▶ [Task requirements] How many lines of these entries include the string "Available"? State the number alone.

▶ [Listed entries]
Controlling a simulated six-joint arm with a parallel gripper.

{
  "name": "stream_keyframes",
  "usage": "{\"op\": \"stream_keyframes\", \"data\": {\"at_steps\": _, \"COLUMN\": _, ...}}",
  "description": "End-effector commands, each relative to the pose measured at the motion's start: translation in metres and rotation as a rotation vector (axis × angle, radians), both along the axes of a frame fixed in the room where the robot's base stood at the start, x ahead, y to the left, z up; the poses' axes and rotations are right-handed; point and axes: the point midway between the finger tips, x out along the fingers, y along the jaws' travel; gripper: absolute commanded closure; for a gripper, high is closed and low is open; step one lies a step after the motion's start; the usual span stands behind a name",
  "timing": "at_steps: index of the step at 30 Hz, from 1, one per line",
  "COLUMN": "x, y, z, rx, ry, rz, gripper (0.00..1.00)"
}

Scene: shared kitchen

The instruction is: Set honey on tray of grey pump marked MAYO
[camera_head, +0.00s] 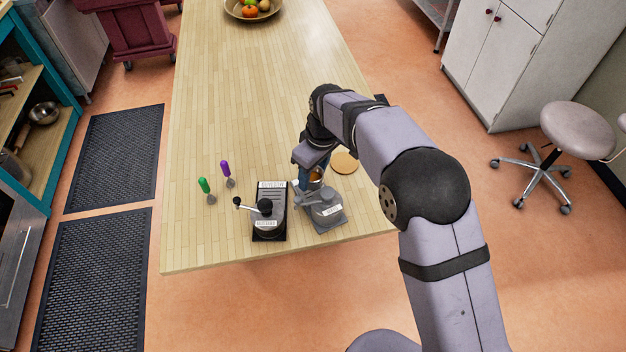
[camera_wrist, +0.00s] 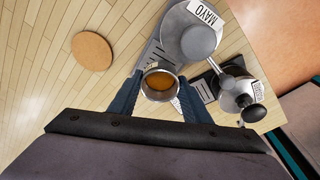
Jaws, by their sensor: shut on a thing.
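The honey (camera_wrist: 160,82) is an amber content in a small round metal-rimmed container. It also shows in the head view (camera_head: 316,175), partly hidden by my gripper. My gripper (camera_wrist: 158,99) is shut on it, a finger on each side; in the head view my gripper (camera_head: 308,172) is at the far side of the grey pump. The grey pump marked MAYO (camera_wrist: 193,36) stands upright on its tray (camera_head: 336,224). The tray's slatted end shows beside and behind the honey in the wrist view (camera_wrist: 152,57). I cannot tell whether the honey touches the tray.
A black pump (camera_head: 265,208) on its own labelled tray stands left of the grey pump. A green-handled tool (camera_head: 204,186) and a purple-handled tool (camera_head: 226,170) are further left. A round cork mat (camera_head: 345,163) lies to the right.

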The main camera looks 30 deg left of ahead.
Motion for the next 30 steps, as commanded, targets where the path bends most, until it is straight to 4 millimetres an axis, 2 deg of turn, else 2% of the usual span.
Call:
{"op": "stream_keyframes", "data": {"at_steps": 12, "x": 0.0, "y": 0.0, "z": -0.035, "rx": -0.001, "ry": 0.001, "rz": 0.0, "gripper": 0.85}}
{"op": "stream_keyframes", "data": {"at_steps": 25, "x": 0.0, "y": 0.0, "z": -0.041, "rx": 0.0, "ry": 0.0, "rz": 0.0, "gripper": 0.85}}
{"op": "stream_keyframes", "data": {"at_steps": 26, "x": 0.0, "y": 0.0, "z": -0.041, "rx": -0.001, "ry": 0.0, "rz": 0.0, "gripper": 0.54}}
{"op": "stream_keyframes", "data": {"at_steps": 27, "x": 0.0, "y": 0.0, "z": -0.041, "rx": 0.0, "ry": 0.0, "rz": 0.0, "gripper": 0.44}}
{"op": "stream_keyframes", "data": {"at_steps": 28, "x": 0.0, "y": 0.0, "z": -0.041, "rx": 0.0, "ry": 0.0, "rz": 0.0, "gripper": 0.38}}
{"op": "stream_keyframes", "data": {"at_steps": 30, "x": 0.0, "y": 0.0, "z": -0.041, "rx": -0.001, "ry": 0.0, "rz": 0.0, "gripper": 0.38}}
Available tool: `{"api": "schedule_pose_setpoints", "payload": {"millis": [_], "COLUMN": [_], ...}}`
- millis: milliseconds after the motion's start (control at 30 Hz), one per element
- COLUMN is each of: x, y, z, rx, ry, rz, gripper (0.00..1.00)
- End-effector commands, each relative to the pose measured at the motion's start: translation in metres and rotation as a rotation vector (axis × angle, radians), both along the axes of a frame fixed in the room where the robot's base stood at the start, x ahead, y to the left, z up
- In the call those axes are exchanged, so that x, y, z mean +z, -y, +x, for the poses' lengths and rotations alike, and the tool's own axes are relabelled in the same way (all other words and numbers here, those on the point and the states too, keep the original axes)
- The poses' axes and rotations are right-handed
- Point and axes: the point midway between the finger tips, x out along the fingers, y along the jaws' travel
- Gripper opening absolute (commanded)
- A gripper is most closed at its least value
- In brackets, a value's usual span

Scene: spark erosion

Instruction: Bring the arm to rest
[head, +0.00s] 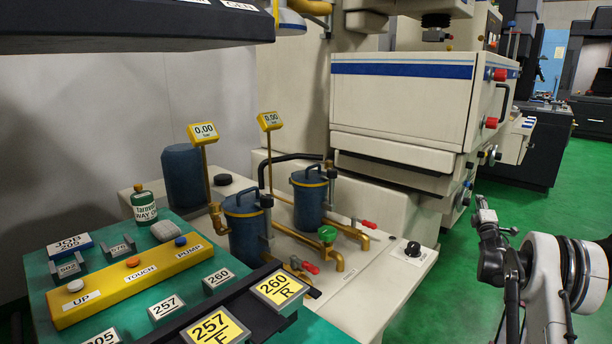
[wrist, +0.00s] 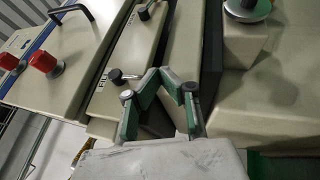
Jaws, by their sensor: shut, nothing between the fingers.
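My arm shows at the right edge of the head view, raised over the green floor (head: 420,305), with my gripper (head: 484,207) at its upper end, pointing up and away. In the wrist view my gripper (wrist: 163,73) has its two green-padded fingers drawn together at the tips, with nothing held. The fingers lie in front of the cream machine panels and knobs in the wrist view; I cannot tell the exact gap to them.
The cream machine (head: 400,105) with red knobs stands left of my gripper. A green bench (head: 130,250) holds a yellow button bar (head: 130,272) and number plates. Blue filter pots (head: 246,232) with brass pipes stand behind it. Green floor is open between machine and arm.

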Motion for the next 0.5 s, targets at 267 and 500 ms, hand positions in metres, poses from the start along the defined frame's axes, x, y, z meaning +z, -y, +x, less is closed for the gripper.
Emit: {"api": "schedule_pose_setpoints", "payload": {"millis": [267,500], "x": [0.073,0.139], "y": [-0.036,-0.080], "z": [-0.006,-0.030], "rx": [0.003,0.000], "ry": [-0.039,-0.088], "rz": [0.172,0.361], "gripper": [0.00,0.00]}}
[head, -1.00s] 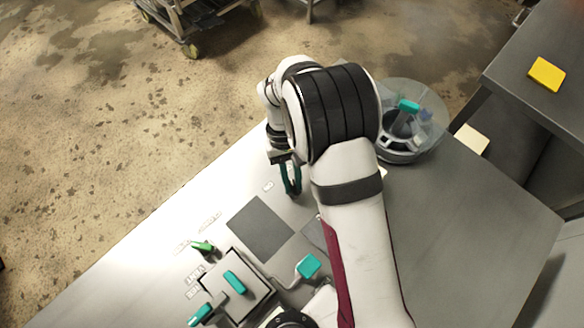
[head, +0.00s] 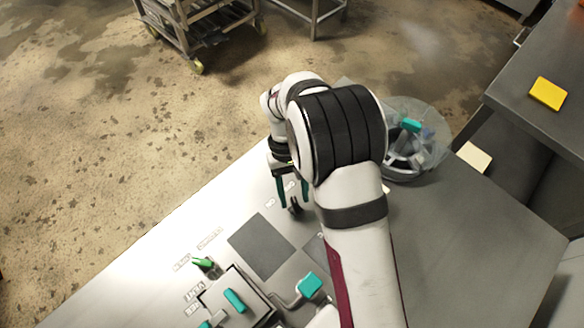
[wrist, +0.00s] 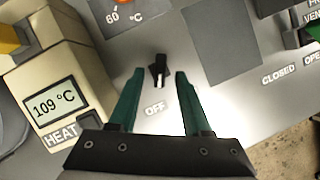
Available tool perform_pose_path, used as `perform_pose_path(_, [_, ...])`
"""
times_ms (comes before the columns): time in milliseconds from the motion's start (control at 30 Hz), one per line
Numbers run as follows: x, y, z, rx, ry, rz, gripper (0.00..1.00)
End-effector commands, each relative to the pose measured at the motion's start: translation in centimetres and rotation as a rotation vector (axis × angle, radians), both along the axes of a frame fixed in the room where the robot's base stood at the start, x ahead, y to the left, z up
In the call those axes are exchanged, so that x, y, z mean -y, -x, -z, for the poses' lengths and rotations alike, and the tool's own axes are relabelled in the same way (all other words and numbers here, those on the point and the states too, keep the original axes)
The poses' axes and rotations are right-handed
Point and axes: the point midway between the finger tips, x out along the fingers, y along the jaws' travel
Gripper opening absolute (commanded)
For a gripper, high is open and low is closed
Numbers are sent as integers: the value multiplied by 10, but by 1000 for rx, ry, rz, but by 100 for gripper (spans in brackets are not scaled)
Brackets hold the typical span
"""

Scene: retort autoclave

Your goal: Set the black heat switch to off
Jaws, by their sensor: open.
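The black heat switch (wrist: 159,71) stands on the grey panel in the wrist view, with a white mark on its lower part. The printed OFF label (wrist: 155,109) lies just below it, on the side toward my gripper. My gripper (wrist: 158,74) is open, with its two green fingers on either side of the switch and a visible gap to each. In the head view my gripper (head: 293,205) is over the panel, and the small black switch (head: 296,206) shows between the fingertips. Whether the fingers touch the panel is unclear.
A temperature display (wrist: 52,105) reading 109 °C, with a HEAT label (wrist: 61,135), is left of the switch. A dark square plate (head: 262,245) and teal-handled controls (head: 234,301) lie nearby. A clear round vessel (head: 412,150) stands behind my arm.

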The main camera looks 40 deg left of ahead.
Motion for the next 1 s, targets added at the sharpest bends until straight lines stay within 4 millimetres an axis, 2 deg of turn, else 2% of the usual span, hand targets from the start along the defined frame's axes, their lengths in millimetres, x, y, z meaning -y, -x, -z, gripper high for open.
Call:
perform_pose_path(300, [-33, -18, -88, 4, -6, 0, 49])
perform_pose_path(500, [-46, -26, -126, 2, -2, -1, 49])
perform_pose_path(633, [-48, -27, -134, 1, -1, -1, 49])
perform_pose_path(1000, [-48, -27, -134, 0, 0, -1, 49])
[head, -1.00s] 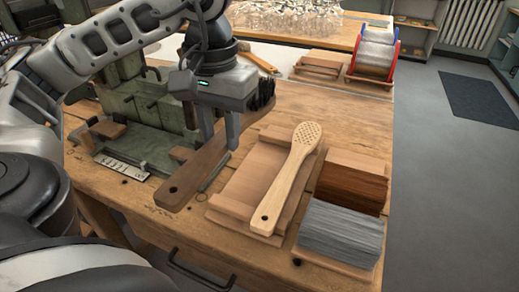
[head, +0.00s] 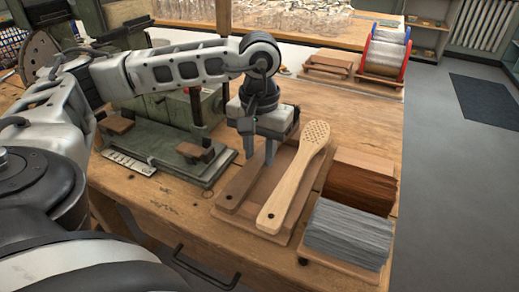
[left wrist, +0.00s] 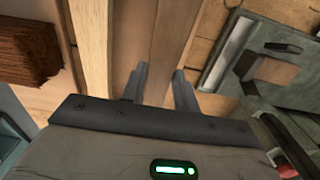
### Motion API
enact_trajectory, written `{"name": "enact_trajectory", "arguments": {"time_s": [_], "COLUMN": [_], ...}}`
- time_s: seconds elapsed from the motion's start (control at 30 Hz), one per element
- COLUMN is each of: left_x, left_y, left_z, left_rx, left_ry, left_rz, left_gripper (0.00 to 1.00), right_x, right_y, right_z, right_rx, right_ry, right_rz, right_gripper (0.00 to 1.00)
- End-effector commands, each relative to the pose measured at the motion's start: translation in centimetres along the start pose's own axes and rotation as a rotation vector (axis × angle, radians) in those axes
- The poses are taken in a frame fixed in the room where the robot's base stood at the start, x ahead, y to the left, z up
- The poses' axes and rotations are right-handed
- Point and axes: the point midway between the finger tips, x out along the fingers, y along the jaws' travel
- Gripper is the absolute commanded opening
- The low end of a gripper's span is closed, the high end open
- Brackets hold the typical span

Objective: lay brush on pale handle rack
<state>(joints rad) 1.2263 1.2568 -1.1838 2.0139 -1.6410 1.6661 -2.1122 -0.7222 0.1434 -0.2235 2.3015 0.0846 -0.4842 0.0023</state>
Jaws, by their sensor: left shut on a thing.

▶ [Output below] 2